What you have to do
All the data must come back unchanged, except that pictures are left out.

[Robot task records]

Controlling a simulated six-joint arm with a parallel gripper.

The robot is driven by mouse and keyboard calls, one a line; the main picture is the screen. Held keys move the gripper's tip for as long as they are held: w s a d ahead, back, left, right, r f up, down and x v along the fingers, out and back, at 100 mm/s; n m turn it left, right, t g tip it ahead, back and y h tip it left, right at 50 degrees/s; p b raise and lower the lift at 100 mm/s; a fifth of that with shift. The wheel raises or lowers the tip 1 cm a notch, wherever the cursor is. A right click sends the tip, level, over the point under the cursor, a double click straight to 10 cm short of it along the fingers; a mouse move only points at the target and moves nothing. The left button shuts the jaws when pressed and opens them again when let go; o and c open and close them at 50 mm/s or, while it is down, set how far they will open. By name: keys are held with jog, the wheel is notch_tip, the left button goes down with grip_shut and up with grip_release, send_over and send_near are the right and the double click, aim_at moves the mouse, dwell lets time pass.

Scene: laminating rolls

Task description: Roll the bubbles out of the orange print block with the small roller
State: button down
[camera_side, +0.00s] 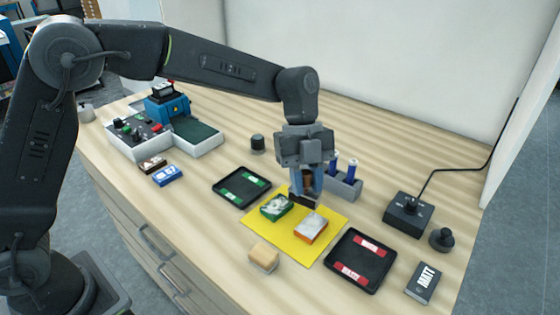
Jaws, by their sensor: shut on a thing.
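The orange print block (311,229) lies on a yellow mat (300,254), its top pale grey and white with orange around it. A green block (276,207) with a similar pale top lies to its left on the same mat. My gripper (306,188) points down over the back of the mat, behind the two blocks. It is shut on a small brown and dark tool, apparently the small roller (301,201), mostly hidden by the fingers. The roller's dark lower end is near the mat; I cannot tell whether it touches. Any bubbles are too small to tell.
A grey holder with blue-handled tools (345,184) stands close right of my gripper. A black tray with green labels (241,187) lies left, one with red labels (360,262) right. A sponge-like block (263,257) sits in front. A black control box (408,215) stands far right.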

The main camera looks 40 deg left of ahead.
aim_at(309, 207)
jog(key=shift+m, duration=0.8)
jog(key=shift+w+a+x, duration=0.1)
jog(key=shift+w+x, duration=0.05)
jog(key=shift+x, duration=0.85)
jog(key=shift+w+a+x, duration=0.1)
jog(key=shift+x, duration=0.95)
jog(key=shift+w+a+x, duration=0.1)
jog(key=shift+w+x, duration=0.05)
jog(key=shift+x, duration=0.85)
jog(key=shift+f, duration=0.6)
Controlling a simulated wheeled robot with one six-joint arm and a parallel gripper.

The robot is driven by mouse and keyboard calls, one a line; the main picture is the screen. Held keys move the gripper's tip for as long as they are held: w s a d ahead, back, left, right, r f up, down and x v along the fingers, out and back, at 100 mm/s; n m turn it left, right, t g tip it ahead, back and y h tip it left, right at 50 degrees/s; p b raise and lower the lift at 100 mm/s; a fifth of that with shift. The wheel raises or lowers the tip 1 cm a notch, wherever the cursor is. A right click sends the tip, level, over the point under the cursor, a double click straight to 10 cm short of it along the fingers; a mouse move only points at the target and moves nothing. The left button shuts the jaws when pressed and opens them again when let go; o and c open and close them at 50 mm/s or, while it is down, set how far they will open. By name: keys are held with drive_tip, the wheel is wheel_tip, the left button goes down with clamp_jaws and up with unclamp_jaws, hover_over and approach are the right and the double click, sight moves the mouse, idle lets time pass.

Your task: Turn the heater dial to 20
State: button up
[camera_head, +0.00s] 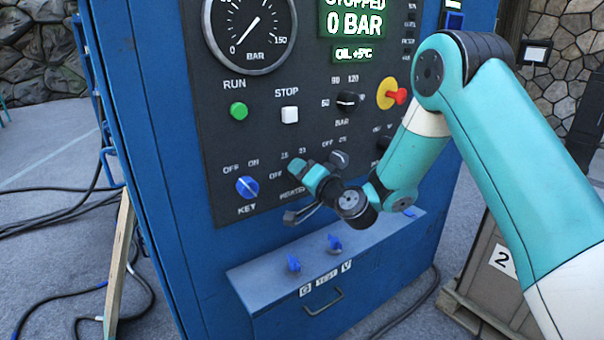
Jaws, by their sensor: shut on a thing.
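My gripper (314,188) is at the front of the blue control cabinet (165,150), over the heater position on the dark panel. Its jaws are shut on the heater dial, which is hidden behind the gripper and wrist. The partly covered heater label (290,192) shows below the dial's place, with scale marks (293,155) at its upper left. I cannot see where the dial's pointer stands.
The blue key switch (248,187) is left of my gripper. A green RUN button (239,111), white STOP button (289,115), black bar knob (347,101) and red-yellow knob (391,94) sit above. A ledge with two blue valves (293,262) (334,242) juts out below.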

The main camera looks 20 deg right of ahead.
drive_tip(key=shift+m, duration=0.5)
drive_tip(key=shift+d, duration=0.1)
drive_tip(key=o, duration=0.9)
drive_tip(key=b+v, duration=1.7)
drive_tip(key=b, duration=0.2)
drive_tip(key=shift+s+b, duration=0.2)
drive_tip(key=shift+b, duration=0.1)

Answer for the task
Controlling a simulated six-joint arm with a parallel gripper.

The robot is driven by mouse and keyboard calls, one a line; the main picture is the screen. Held keys move the gripper's tip for as long as they are held: w s a d ahead, back, left, right, r f up, down and x v along the fingers, out and back, at 100 mm/s; n m turn it left, right, t g tip it ahead, back and y h tip it left, right at 50 degrees/s; p b raise and lower the lift at 100 mm/s; a fifth of that with shift. The wheel raises or lowers the tip 1 cm a notch, wherever the cursor is. A right click sends the tip, level, over the point under the cursor, a double click straight to 10 cm short of it along the fingers; a mouse move only points at the target and moves nothing. The left button shuts the jaws when pressed and opens them again when let go; o and c open and close them at 50 mm/s or, while it is down, set how far they will open. By name: keys are held with jog, the wheel is notch_tip, the left button goes down with grip_shut and up with grip_release, send_over and send_near are the right and the double click, aim_at moves the mouse, dwell lets time pass.

Scene: laminating rolls

Task description: Roll the bubbles out of the orange print block with the small roller
State: button down
[camera_side, +0.00s] 
Jaws, by their sensor: shut on a thing.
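The orange print block (311,229) lies on a yellow mat (300,254), its top pale grey and white with orange around it. A green block (276,207) with a similar pale top lies to its left on the same mat. My gripper (306,188) points down over the back of the mat, behind the two blocks. It is shut on a small brown and dark tool, apparently the small roller (301,201), mostly hidden by the fingers. The roller's dark lower end is near the mat; I cannot tell whether it touches. Any bubbles are too small to tell.
A grey holder with blue-handled tools (345,184) stands close right of my gripper. A black tray with green labels (241,187) lies left, one with red labels (360,262) right. A sponge-like block (263,257) sits in front. A black control box (408,215) stands far right.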

The main camera looks 40 deg left of ahead.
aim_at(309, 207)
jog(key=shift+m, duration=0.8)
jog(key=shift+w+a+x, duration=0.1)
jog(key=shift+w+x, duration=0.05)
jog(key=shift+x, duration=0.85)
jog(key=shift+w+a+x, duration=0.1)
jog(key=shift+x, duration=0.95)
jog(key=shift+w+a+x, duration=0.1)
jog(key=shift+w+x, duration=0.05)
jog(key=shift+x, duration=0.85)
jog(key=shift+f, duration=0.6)
Controlling a simulated wheeled robot with one six-joint arm and a parallel gripper.

The robot is driven by mouse and keyboard calls, one a line; the main picture is the screen. Held keys move the gripper's tip for as long as they are held: w s a d ahead, back, left, right, r f up, down and x v along the fingers, out and back, at 100 mm/s; n m turn it left, right, t g tip it ahead, back and y h tip it left, right at 50 degrees/s; p b raise and lower the lift at 100 mm/s; a fifth of that with shift. The wheel raises or lowers the tip 1 cm a notch, wherever the cursor is. A right click sends the tip, level, over the point under the cursor, a double click straight to 10 cm short of it along the fingers; a mouse move only points at the target and moves nothing. The left button shuts the jaws when pressed and opens them again when let go; o and c open and close them at 50 mm/s or, while it is down, set how far they will open. By name: keys are held with drive_tip, the wheel is wheel_tip, the left button goes down with clamp_jaws and up with unclamp_jaws, hover_over and approach are the right and the double click, sight moves the mouse, idle lets time pass.

Your task: Turn the heater dial to 20
State: button up
[camera_head, +0.00s] 
Jaws, by their sensor: shut on a thing.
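My gripper (314,188) is at the front of the blue control cabinet (165,150), over the heater position on the dark panel. Its jaws are shut on the heater dial, which is hidden behind the gripper and wrist. The partly covered heater label (290,192) shows below the dial's place, with scale marks (293,155) at its upper left. I cannot see where the dial's pointer stands.
The blue key switch (248,187) is left of my gripper. A green RUN button (239,111), white STOP button (289,115), black bar knob (347,101) and red-yellow knob (391,94) sit above. A ledge with two blue valves (293,262) (334,242) juts out below.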

The main camera looks 20 deg right of ahead.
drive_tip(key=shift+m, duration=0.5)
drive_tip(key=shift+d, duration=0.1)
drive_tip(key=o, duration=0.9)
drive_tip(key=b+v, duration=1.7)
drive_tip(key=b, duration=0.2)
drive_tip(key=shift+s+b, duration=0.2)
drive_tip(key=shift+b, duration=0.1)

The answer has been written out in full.